O salário mínimo
por A-24, em 30.04.14
Ricardo Arroja Só assim se entende que os partidos e sucessivos governos percam tanto tempo com uma matéria que se define essencialmente ao nível das empresas privadas, e que resulta em primeiríssimo lugar da produtividade que estas conseguem gerar. Em todo o caso, saliente-se que o salário mínimo em Portugal, atendendo ao custo de vida no País, é de facto baixíssimo, e que a competitividade da economia nacional não deve, evidentemente, assentar numa vantagem de baixos salários. Deve, sim, assentar numa lógica de valor acrescentado, que no entanto nada tem a ver com a definição de um salário mínimo deste ou daquele valor; tem sobretudo a ver com a realização de mais investimento na nossa economia.
Regressando ao salário mínimo, este aplica-se essencialmente ao sector privado, onde o nível médio de qualificações é mais baixo, e onde as empresas concorrem com as suas congéneres nacionais e internacionais, não apenas pelo valor acrescentado que produzem mas também pela estrutura de custos que exibem. Pelo contrário, na administração pública, onde os rendimentos mensais médios são mais altos - quem quiser números específicos pode consultá-los na DGAEP -, a aplicação do salário mínimo será a excepção; o mesmo sucedendo no sector empresarial do Estado. No total, existirão em Portugal cerca de 420 mil empregados por conta de outrem naquele escalão remuneratório - 13% do total de emprego dependente.

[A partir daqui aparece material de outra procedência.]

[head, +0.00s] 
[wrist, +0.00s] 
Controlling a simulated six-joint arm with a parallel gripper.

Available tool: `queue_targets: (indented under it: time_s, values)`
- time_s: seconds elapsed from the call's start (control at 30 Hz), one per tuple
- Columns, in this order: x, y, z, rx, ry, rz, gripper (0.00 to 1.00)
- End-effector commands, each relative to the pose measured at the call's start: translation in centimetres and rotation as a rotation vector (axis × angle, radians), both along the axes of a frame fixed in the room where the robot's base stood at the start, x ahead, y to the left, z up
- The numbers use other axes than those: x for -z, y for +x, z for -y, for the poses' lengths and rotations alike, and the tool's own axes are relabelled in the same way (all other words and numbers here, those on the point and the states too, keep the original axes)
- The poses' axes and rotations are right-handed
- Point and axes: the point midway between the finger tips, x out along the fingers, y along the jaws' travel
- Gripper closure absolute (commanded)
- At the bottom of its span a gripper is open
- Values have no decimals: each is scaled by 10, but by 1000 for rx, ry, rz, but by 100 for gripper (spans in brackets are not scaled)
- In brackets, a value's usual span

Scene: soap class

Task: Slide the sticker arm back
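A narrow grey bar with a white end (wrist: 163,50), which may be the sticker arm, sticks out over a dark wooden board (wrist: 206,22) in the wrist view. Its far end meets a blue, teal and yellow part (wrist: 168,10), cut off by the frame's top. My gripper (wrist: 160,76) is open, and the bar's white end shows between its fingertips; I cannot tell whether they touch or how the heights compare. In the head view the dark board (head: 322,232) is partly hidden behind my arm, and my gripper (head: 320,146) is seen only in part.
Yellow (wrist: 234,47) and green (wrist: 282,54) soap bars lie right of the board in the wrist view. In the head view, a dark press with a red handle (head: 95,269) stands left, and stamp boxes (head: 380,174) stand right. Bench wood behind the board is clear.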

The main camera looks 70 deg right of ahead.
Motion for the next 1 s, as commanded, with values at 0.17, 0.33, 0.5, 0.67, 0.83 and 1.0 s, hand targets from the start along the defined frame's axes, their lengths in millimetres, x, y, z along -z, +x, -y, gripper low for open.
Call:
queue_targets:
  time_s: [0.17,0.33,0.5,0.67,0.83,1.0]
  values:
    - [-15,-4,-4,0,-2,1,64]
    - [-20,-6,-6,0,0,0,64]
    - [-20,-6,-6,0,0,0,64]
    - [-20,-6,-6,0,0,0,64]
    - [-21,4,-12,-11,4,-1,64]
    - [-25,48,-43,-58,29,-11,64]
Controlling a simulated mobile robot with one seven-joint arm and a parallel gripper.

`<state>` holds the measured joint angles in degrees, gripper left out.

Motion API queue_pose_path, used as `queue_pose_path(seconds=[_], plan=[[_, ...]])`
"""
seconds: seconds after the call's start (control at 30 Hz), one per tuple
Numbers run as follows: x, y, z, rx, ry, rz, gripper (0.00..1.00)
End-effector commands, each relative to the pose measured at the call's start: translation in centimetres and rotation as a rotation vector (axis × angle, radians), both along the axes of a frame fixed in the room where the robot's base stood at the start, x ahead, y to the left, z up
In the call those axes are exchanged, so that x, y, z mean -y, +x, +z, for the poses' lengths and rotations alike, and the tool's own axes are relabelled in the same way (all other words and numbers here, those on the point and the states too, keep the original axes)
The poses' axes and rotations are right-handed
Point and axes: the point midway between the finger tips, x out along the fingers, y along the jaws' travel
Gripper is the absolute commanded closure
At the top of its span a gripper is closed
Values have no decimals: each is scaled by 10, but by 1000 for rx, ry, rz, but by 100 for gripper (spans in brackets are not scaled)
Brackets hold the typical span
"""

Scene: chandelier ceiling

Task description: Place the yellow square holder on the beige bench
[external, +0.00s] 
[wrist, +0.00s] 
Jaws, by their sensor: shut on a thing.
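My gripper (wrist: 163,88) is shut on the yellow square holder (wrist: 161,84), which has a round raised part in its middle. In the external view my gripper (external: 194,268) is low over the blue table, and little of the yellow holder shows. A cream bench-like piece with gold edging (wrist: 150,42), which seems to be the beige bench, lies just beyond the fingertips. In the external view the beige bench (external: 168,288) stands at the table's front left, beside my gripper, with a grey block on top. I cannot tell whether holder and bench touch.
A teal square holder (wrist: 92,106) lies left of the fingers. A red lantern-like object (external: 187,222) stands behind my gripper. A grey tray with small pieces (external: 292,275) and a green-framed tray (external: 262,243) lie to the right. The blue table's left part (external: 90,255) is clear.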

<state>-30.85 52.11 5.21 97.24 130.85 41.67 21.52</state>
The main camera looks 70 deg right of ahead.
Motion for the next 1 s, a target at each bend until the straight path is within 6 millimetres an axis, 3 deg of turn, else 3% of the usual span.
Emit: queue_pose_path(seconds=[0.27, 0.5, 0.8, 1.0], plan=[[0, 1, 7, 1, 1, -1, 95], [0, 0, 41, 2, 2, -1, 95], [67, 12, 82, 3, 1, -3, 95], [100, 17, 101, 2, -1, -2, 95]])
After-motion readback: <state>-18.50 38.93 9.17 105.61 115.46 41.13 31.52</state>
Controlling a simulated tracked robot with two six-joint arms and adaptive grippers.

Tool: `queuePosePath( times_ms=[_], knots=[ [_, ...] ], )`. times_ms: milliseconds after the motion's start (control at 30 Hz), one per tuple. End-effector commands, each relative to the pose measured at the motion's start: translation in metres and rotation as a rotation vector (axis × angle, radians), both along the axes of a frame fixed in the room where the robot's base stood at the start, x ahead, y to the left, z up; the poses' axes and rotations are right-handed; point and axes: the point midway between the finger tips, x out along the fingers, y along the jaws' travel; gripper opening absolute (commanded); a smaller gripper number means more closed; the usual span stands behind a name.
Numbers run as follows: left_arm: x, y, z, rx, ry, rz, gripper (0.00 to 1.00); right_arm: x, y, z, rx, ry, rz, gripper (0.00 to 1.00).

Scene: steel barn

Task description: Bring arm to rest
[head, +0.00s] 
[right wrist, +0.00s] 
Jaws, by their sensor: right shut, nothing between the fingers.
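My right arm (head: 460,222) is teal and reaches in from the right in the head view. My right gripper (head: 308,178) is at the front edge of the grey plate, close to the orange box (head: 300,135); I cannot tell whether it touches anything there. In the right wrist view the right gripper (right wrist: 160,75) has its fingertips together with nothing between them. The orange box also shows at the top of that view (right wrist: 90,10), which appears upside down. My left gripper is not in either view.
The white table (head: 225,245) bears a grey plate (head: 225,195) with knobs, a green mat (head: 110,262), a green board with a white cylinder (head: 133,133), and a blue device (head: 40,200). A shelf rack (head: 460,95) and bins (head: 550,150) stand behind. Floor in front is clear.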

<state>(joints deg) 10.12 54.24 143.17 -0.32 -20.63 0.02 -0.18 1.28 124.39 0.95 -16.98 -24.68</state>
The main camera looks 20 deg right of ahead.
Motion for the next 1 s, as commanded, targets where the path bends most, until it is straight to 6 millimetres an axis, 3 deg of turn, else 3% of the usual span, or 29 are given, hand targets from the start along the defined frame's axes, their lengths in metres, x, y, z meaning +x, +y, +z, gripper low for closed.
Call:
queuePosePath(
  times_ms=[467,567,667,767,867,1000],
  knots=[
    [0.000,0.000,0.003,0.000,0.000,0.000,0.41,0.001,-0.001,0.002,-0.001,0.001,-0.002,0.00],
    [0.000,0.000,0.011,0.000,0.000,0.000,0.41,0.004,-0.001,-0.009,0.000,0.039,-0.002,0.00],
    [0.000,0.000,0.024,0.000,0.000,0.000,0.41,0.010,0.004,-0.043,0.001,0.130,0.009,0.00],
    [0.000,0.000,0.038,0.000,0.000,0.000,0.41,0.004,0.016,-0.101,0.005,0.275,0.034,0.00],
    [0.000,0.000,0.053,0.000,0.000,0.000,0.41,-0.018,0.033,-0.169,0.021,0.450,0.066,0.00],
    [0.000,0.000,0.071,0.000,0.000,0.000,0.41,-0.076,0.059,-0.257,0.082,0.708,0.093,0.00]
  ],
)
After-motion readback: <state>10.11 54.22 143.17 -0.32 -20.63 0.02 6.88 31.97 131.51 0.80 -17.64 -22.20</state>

Enfim, o salário mínimo nacional, em termos absolutos, é mesmo uma lástima - que não restem dúvidas quanto a isso. Porém, em termos relativos, representando 58% do salário mediano praticado em Portugal, encontra-se acima da média da OCDE (onde o valor correspondente é de 48%). O problema está pois na remuneração mediana, e não na mínima. Mais: o problema está na reduzida produtividade do trabalho em Portugal, onde cada hora de trabalho resulta numa produtividade média de apenas 17 euros por hora (dados do Eurostat). Na União Europeia o valor correspondente é 32 euros, e na zona euro de 37 euros por hora. Evidenciamos, portanto, uma produtividade que é metade daquela que se observa no resto da Europa, e que resulta exclusivamente do nosso padrão de especialização no comércio internacional. Dito de outra forma, os nossos sectores mais competitivos no comércio externo continuam a ser muitos daqueles ditos sectores tradicionais que, tendo progredido na cadeia de valor acrescentado, recorrem ainda a mão-de-obra relativamente barata.

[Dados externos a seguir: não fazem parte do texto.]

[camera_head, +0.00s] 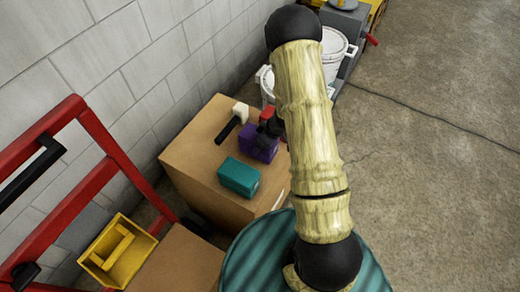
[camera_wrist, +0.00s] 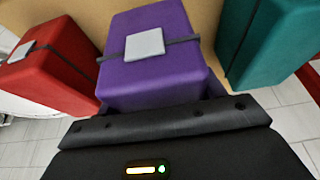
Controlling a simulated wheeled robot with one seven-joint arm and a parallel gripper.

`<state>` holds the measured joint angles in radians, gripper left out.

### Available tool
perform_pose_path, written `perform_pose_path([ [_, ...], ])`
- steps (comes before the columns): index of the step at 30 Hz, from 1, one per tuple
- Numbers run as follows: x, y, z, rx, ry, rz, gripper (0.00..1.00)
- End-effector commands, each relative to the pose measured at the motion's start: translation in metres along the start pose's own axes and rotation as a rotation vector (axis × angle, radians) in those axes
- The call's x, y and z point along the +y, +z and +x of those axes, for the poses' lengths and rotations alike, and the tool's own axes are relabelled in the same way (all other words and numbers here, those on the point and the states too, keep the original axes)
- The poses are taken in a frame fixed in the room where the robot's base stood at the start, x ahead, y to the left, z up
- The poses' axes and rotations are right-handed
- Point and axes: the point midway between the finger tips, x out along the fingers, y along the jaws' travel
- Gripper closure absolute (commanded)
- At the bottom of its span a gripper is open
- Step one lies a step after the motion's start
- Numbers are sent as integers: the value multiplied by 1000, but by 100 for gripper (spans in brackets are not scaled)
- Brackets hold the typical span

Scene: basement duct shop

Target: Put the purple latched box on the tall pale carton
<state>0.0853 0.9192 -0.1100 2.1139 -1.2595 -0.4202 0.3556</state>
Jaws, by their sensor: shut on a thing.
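The purple latched box (camera_head: 257,146) is at the top of a tall tan carton (camera_head: 203,147), near its right edge in the head view. In the wrist view the purple box (camera_wrist: 152,65) fills the middle, with a grey latch and a dark strap. My gripper (camera_head: 269,131) is shut on the purple box from the right; its dark body (camera_wrist: 170,130) covers the bottom of the wrist view, and the fingertips are hidden. I cannot tell whether the box's underside touches the carton. The carton's right side is partly hidden by my arm.
A teal box (camera_head: 239,176) and a red box (camera_head: 267,114) are close beside the purple one. A black-and-white tool (camera_head: 234,122) lies behind. A red frame (camera_head: 85,125), yellow bin (camera_head: 118,250) and white buckets (camera_head: 334,52) stand around. Floor at right is clear.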

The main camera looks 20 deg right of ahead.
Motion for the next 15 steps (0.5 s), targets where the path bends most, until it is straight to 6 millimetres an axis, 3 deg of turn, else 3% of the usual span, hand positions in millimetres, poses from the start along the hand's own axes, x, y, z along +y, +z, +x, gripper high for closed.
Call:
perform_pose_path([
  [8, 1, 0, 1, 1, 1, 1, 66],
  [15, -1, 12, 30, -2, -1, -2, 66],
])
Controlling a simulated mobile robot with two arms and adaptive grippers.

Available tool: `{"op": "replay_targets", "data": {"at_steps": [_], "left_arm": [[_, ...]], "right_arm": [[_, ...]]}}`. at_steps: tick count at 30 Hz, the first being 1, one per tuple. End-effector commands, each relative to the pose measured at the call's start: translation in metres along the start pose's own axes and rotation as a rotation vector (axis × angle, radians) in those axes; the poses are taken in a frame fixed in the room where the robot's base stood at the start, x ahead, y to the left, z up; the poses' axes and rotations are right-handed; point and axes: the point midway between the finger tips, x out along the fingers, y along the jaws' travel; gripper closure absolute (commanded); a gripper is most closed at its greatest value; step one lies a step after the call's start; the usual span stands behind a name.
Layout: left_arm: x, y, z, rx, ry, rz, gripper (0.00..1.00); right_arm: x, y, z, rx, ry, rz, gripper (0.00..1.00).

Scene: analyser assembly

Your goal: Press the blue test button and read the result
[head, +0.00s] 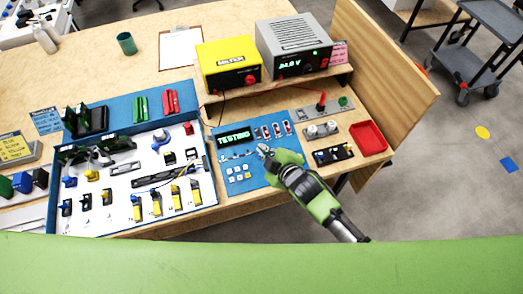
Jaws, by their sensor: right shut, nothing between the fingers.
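The blue test panel (225,160) lies flat near the front of the bench. Its dark display (234,135) reads "TESTING" in green letters. My right gripper (263,149) reaches in from the lower right, over the right part of the panel. Its fingers are shut and hold nothing. The blue test button is not clearly visible; the fingertips may cover it, and I cannot tell whether they touch it. Several small white buttons (237,173) sit on the lower left of the panel. My left gripper is not in view.
Small switches (270,131) sit beside the display. A white assembly board (120,205) with parts lies to the left. A yellow meter (229,63) and a grey power supply (294,47) stand behind. A red tray (368,138) is at the right, near the wooden side panel (385,60).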

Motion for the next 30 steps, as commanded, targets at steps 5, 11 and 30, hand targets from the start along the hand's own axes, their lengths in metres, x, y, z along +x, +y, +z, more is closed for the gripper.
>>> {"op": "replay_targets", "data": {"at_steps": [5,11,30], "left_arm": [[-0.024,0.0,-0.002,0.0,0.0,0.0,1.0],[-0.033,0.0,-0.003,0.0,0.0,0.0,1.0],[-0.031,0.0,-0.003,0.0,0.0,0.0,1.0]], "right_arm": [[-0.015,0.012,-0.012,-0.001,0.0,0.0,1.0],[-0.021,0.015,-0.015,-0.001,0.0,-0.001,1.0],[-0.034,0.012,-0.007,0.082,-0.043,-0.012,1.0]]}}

Em suma, sem desprimor por aquele universo de empresas - muitas seriam magníficas empresas em qualquer parte do mundo -, a alteração daquela realidade requer um "upgrade" da tipologia empresarial em Portugal, e do seu posicionamento competitivo na cena internacional. Um "upgrade" que promova salários tendencialmente mais elevados. Ora isto só será possível com níveis de produtividade bem superiores aos actuais, e estes apenas serão alcançáveis com investimento maciço. É, pois, precisamente neste ponto - na captação de investimento, que está hoje miseravelmente reduzido a 15% do PIB -, e não na discussão do salário mínimo, e se este é de 485 ou de 515 euros, que o debate deveria estar centrado. Infelizmente, há alturas em que parece não estar.